I really love the moleskine brand and I have used it for years now. I have a few spares that I have bought when they were on sale and I only ever buy them on the web, never in a retail store. The price difference is quite big! I can’t say I’ve been great at sketching over the years but I am good at doodling! I take this with me at times when i go out but usually only use it to jot down notes and that sort of thing.
I don’t really drink a lot of coffee but I do drink a lot of tea. Just plain white tea with no sugar will do. Most of the time it goes a bit cold before I get to it but that’s ok. I have several favourite mugs and this one is most appropriate as I tend to have way too a high expectations on myself.
For those who see this for the first time, you might think this is the odd one out in the list. How strange to put this as a tool for painting! However, its not so much about the show itself but the zone that it puts me in. There are several reasons for choosing this particular show (nostalgia which effects my painting for one) but the important thing was to find something to distract my brain. I can’t paint in dead silence all the time and putting this one (via youtube by the way!) means my brain knows its time to paint. Once this is on and the apron is on I’m set.

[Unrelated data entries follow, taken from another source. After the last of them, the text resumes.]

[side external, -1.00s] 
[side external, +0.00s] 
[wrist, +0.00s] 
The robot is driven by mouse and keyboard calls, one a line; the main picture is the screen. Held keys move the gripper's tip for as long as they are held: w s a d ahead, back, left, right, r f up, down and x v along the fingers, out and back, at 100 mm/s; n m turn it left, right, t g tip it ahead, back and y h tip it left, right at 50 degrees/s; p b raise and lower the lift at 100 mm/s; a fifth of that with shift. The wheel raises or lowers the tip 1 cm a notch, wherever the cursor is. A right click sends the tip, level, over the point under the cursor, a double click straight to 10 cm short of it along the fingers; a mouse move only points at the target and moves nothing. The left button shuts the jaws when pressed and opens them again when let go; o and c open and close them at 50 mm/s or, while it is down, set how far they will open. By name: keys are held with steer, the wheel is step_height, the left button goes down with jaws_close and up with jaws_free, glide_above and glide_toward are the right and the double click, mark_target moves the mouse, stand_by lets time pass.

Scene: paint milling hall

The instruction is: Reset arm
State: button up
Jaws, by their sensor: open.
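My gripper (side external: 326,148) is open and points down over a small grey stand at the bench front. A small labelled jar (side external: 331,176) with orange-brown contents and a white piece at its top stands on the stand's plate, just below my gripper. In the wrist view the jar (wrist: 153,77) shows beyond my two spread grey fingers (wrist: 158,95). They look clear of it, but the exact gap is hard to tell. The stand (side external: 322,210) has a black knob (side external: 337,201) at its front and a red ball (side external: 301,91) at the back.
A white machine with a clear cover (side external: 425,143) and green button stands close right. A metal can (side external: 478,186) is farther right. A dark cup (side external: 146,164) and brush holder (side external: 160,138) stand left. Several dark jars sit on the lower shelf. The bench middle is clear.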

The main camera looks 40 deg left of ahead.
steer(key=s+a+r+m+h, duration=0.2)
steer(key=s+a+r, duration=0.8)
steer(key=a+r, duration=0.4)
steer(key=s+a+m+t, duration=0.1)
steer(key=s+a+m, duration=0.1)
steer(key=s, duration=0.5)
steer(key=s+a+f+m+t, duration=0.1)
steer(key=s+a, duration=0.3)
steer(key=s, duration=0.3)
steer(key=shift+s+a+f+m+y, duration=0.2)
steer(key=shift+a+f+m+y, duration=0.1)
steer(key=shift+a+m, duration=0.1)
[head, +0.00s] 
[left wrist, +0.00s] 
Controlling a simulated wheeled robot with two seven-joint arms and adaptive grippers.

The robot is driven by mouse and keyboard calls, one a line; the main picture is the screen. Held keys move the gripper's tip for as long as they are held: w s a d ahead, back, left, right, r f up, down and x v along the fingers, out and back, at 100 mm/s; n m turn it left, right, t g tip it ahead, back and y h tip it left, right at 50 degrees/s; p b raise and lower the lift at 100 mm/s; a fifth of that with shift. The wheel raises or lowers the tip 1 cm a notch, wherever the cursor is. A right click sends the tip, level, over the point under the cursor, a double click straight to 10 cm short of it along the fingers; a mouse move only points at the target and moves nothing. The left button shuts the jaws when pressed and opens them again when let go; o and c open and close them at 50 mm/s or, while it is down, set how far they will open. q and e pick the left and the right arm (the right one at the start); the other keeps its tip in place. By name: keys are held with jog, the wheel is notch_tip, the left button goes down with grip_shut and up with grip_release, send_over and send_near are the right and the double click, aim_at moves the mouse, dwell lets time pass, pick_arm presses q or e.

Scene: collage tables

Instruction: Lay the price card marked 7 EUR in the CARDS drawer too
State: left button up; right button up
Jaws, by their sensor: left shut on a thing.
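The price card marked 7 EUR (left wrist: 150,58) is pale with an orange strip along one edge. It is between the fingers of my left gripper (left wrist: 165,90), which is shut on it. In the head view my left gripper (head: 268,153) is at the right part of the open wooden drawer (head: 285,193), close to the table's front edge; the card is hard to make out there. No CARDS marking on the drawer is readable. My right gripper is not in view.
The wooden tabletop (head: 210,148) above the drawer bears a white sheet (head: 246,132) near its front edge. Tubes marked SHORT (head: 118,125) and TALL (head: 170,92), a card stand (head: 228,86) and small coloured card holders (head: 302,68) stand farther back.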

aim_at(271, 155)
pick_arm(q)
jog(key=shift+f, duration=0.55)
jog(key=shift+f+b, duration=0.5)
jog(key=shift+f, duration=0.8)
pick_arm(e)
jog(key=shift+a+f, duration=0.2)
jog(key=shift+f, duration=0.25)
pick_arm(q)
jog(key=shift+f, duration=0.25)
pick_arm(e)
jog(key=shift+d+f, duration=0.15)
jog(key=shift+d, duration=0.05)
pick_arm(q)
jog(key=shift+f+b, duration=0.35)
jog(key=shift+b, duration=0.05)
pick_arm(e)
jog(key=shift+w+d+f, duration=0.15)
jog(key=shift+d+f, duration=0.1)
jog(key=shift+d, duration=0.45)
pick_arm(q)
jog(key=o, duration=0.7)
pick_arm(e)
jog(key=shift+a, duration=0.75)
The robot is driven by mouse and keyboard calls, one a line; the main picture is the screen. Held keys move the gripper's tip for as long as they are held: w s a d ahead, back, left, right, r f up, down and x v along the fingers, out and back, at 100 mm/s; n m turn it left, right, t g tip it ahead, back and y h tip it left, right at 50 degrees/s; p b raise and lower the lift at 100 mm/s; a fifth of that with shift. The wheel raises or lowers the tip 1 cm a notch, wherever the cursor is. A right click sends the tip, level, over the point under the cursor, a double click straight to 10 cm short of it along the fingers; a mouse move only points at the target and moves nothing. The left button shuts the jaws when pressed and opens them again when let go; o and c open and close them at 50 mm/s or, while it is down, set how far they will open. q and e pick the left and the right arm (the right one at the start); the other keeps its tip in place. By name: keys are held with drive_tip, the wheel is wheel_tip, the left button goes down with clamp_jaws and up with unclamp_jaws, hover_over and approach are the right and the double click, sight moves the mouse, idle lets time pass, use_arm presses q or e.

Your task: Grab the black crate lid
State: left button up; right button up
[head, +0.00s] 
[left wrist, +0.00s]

There is another reason this is a great choice for me. Each show (ad free) is 45 minutes in length. I know that when an episode finishes I have been painting for 45 minutes and that after two episodes its time to stop and put the kettle on. Its a great marker for me to keep record of how many hours I’ve spent painting. I do have a couple of other shows in mind to watch once I get to the final episode of A Country Practice (there are 1088 in total and after a year and a bit of watching and painting I am at episode #484). The show itself is important for setting the painting mood but as long as there is something to tell your brain that its time to paint (whether it be music, silence or something else) it doesn’t matter.